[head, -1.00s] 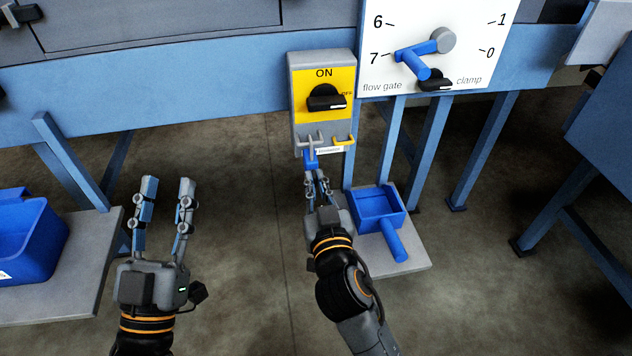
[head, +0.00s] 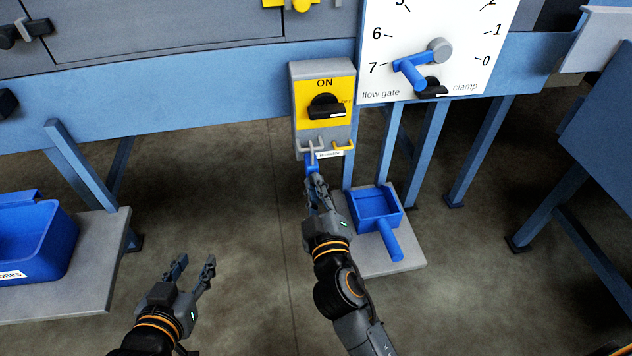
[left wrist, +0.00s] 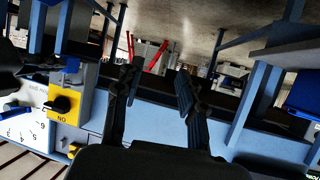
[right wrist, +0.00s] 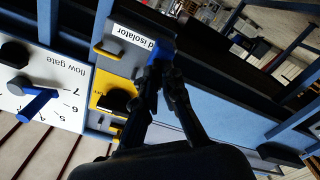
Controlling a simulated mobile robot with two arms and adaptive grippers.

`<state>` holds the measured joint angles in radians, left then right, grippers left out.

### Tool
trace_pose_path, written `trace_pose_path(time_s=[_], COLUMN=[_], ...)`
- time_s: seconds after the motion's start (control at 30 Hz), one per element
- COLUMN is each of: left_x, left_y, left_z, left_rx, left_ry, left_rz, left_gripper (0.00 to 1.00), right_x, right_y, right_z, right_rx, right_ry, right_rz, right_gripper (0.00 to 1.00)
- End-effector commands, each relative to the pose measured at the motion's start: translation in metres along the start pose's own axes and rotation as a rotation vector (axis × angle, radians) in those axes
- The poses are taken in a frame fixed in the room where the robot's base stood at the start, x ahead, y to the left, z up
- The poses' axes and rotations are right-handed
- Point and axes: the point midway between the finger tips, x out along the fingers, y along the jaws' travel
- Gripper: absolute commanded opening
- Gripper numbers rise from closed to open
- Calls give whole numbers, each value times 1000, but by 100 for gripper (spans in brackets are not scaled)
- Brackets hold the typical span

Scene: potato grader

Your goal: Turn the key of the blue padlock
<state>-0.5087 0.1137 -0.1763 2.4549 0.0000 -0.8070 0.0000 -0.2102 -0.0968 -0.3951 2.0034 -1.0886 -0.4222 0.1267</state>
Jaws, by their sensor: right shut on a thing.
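The blue padlock (head: 312,162) hangs at the grey loop on the bottom of the grey and yellow isolator box (head: 323,68). In the right wrist view the padlock (right wrist: 160,55) shows right at my fingertips. My right gripper (head: 317,182) is below the padlock, its fingers close together and shut at its lower end. The key is hidden between the fingertips. My left gripper (head: 194,264) is open and empty, low at the left, well apart from the padlock. Its two spread fingers also show in the left wrist view (left wrist: 157,78).
The isolator's black knob (head: 326,105) and yellow loop (head: 342,147) are close by. A white dial panel (head: 470,70) with a blue lever (head: 410,73) is to the right. A blue scoop (head: 376,208) lies on a grey shelf; a blue bin (head: 30,245) stands left.

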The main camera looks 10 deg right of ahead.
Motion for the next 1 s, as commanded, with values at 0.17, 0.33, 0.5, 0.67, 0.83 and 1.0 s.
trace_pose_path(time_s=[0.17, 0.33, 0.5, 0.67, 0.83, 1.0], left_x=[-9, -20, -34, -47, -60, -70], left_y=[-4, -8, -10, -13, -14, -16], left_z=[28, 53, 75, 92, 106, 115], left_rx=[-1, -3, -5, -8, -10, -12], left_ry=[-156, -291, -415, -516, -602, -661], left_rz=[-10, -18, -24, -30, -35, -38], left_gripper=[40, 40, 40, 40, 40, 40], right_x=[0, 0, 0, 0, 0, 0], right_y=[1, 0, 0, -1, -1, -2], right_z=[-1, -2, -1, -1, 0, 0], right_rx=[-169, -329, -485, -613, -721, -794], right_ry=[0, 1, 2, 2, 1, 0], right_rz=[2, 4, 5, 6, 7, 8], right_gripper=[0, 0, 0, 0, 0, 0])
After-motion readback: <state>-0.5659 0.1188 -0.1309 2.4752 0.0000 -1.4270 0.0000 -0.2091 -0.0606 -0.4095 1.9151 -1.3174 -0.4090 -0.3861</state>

────

Find each line holding the string "ahead" and copy it out.

# EXERCISE OUTPUT:
- The poses are taken in a frame fixed in the room where the robot's base stood at the start, x ahead, y to the left, z up
The main camera looks 10 deg right of ahead.

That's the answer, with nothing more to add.